Return the number of lines that include the string "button", without any other text.

Data provided ->
-*-*-

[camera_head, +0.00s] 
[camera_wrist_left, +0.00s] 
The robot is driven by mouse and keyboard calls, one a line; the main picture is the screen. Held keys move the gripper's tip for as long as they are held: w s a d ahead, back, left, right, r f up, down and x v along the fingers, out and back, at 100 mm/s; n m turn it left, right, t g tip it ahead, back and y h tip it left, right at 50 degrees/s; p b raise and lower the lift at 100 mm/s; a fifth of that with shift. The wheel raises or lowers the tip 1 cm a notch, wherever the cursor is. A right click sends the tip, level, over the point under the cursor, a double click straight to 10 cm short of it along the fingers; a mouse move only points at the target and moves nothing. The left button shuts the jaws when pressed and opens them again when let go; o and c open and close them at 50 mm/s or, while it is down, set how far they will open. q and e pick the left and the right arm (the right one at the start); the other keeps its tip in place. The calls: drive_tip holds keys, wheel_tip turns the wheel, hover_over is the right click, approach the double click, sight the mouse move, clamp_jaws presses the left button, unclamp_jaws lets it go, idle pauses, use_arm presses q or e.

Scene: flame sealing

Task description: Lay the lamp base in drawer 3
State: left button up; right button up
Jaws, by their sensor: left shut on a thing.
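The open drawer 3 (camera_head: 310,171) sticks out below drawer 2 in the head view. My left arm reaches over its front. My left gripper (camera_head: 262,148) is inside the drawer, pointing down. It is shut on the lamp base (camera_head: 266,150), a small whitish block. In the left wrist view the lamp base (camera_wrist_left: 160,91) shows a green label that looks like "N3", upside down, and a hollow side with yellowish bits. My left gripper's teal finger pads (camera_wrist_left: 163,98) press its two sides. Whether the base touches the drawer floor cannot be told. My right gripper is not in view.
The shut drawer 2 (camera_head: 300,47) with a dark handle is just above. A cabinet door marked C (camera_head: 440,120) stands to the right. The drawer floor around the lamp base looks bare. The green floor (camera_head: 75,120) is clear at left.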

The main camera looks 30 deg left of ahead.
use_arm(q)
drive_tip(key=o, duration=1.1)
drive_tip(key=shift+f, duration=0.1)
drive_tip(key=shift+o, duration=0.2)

-*-*-

Complete output -> 2